By architecting version control around the social structure of the software development process, distributed version control has aligned the Agile and task-focused planning process with the versioning and change operations that we use to manage our software’s history. Since both the task-focused and the DVCS movement have focused on the natural cadence of coding and developer collaboration, there has been convergent evolution between tools like Mylyn and Git. In the not-too distant future, the developer will activate a task, the appropriate Gerrit change or topic branch will be created, stashed when the task is deactivated, and a continuous integration build for the topic branch spun up, with failures percolated back to the developer’s desktop as updates to the task. As DVCS best practices evolve, we will see more of this natural mirroring between the Agile planning loop and the DVCS mechanisms converging, lined up with tool-supported best practices.
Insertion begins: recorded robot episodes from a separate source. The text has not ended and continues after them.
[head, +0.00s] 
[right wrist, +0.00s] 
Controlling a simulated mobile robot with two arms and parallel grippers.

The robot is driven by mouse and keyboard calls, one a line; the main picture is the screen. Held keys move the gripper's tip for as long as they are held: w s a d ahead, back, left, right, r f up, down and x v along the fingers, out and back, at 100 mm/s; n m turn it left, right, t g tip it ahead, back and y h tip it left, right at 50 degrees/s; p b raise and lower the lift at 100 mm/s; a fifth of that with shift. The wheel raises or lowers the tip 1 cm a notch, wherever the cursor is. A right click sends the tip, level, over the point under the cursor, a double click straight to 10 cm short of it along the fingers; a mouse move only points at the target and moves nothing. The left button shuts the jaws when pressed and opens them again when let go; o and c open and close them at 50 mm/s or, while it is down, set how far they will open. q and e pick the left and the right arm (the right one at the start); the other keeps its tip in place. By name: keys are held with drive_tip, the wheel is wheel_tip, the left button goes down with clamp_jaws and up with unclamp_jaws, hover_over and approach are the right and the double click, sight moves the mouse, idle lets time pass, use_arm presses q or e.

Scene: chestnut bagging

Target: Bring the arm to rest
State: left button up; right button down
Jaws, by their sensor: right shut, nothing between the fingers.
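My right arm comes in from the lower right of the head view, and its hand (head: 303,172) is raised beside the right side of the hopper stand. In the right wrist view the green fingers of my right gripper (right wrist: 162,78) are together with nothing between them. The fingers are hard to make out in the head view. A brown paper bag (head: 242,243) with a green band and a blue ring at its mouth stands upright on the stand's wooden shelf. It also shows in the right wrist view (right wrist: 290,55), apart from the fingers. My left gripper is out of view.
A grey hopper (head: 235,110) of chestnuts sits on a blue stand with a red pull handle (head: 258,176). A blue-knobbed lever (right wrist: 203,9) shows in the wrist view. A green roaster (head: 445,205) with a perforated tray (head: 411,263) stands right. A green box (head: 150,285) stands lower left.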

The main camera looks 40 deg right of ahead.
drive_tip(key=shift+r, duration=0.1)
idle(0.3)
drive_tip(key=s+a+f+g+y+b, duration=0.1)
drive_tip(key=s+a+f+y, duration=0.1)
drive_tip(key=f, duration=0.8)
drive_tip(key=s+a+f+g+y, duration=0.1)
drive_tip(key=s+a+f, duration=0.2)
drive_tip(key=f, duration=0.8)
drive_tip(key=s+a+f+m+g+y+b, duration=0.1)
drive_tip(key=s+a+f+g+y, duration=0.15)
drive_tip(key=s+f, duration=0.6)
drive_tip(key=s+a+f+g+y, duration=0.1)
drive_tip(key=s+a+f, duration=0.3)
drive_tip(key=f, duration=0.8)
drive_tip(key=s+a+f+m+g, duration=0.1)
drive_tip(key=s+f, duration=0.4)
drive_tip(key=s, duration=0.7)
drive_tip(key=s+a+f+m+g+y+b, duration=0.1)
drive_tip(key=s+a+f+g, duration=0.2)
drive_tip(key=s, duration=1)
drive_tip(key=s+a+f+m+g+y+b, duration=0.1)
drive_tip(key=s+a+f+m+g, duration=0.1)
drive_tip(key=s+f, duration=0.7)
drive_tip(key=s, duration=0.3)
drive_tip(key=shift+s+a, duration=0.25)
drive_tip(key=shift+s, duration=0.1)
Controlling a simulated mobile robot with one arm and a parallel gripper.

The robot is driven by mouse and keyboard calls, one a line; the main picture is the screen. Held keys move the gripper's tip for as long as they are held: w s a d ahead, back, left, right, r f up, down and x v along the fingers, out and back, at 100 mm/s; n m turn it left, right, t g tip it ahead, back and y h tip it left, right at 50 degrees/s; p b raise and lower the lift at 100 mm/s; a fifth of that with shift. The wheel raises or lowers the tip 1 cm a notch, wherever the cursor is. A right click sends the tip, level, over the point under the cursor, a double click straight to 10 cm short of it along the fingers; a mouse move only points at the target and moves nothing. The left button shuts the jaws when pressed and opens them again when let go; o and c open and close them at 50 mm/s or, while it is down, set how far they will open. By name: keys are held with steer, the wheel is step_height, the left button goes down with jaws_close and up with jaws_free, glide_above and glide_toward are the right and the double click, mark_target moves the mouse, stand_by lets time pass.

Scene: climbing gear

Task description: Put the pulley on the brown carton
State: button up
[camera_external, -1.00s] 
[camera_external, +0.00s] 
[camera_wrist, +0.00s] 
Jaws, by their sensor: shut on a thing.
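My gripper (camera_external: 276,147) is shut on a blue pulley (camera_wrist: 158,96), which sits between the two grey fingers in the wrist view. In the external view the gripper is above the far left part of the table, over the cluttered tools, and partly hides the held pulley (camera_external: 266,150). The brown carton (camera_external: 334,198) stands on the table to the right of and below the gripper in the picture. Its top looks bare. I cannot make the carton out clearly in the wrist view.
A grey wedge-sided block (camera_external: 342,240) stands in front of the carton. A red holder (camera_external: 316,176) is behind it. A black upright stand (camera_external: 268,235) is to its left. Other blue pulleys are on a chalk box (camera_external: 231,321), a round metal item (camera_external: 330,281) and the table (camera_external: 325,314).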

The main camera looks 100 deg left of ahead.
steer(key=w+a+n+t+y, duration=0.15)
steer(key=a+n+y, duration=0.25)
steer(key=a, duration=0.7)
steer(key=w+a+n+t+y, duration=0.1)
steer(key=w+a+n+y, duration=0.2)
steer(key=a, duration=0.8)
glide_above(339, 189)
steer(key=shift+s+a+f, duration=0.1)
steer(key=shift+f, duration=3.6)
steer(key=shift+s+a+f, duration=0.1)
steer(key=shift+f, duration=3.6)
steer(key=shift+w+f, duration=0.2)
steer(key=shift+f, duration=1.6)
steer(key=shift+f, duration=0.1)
Successful open source projects have a community and contribution driven planning loop, and can already reap the benefits of DVCS. But the enterprise software planning loop is more complex. In his dogmatic focus on open source software, when proclaiming that everyone using centralized version control was insane, Linus ignored the work required to bring the benefits of open source technologies to the software development community at large. The average developer’s training needs to be accounted for, best practices for incorporating DVCS into the planning loop must be defined, and tool-based automation is needed to bridge the gaps.